Ele diz que já teve algumas demonstrações do poder divino. Uma delas aconteceu em agosto de 2001, quando sua viatura perseguia na rodovia dos Bandeirantes uma quadrilha que havia roubado um carro-forte. Os policiais pegaram um desvio e deram de cara com o carro dos bandidos. Levaram 13 tiros de fuzil. Na ocasião, Sorge disse que as balas que vieram na direção dele não ultrapassaram o pára-brisa. Garante que foi um livramento, Glória a Deus.
“Se você chegou aqui pensando em agir com as próprias mãos, vai um conselho de Deus: espera no Senhor”, prega o soldado-pastor Amorim
Assim que o gravador é ligado, Sorge faz questão de apresentar um comparativo dos índices criminais de sua região entre o primeiro semestre de 2007 e o primeiro semestre de 2008. Houve uma queda de 62,5% na criminalidade. Obviamente que as operações intensivas e o afastamento dos policiais suspeitos têm grande parte nisso, mas o trabalho que Sorge faz parece ser efetivo na prevenção de novos desvios de conduta. Enquanto esperávamos sua chegada, alguns oficiais vieram expressar espontaneamente sua admiração pelo tenente-coronel. Ao longo das quase duas horas de entrevista, pelo menos seis pessoas entraram em sua sala, a começar por um cabo feminino que desejou um bom-dia e trocou a jarra de água. “Antes do coronel, ninguém entrava naquela sala”, me confidencia um dos policiais. Nós só tivemos contato com os oficiais daquele turno, entre os mais de 200 que trabalham no 18o, central de comando de Sorge, mas a impressão passada foi a de companheirismo. Com direito a pegadinha. Os policiais passaram o dia apresentando para os que chegavam uma arminha de brinquedo que dá choque quando o gatilho é puxado. Eles diziam: “Olha com o que os ‘malas’ estão assaltando agora. Atira pra ver o barulho que faz”. E dá-lhe gargalhadas.
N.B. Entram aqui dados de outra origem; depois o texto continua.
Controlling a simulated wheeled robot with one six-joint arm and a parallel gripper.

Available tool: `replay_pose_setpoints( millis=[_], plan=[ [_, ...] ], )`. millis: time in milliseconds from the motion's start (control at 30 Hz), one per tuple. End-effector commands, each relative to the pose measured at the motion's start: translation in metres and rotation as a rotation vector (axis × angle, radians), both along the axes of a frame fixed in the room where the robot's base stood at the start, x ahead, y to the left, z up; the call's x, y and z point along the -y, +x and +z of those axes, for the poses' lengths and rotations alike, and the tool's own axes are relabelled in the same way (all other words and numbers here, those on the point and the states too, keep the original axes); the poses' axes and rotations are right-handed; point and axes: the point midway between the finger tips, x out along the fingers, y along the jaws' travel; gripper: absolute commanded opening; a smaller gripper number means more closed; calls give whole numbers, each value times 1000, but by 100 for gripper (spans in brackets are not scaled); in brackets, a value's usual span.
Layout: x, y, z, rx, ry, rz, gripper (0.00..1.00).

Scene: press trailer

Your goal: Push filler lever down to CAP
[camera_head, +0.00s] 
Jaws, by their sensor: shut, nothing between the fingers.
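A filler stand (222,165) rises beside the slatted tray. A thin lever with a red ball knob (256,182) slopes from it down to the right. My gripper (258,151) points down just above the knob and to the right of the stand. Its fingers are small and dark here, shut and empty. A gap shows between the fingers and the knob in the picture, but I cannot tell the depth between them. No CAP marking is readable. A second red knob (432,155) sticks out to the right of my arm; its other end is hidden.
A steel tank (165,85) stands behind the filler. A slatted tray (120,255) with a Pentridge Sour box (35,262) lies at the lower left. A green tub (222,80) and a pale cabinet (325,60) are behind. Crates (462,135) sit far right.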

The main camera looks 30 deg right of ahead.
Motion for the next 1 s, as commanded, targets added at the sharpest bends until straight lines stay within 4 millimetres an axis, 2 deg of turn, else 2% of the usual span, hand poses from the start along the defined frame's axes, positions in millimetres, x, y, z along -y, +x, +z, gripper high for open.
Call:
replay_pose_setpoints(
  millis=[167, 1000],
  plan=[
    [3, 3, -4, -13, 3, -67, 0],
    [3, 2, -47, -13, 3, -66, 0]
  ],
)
Quando perguntado se dá para fazer o paralelo com um pastor evangélico, no sentido de orientar seu rebanho, Sorge concorda. “Tem muitos comandantes com perfil mais administrativo, mas muitas vezes nós temos que levantar da cadeira e sentar no banco da viatura para sentir a real necessidade do policial. É isso que o comandante tem que fazer, acompanhar sua tropa em serviço.” Na véspera, o coronel acompanhou in loco a operação montada por seu batalhão para o julgamento do caso Nardoni no fórum de Santana.
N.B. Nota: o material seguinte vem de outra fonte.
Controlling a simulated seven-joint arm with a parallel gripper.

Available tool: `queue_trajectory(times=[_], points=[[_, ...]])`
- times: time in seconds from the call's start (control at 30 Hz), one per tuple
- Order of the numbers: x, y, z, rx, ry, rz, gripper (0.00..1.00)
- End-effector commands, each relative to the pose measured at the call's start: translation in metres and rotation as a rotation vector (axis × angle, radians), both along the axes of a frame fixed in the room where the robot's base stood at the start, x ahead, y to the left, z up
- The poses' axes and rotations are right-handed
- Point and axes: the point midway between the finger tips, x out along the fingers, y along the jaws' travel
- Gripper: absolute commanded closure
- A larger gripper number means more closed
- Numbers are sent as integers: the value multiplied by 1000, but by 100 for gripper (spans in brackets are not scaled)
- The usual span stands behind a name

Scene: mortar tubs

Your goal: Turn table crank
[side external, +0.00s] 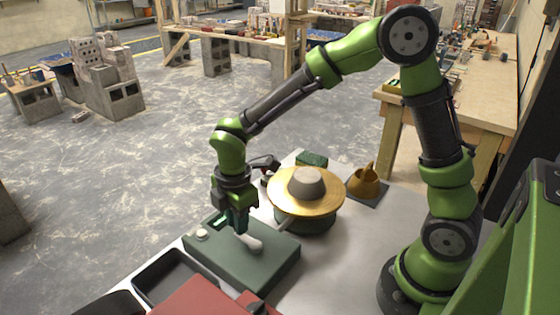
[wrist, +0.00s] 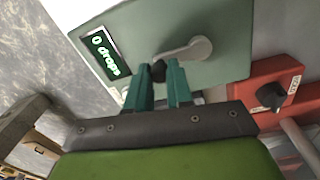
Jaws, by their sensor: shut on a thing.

Depois de um almoço regado a frango à parmegiana, voltamos ao batalhão para encontrar o pastor Robson Garcia, chefe dos capelães dos PMs de Cristo. Era com ele que iríamos para o culto semanal no Cefap. Assim que Robson entra na sala do coronel e avista a Trip sobre a mesa, pergunta empolgado se “é a mesma revista de surf de antigamente”. Digo que sim. “Eu tinha a número 1, a 2, a 3... Eu lia muito quando era surfista”, recorda ele. “Eu descia para Ubatuba, era rotulado de maconheiro, só que na minha prancha estava escrito Cristo Salva. E os caras tiravam sarro. E qual é o grande movimento cristão que tem hoje? São os surfistas de Cristo, a Bola de Neve. Eles deixaram de ser surfistas? Não, mas deixaram de se drogar.”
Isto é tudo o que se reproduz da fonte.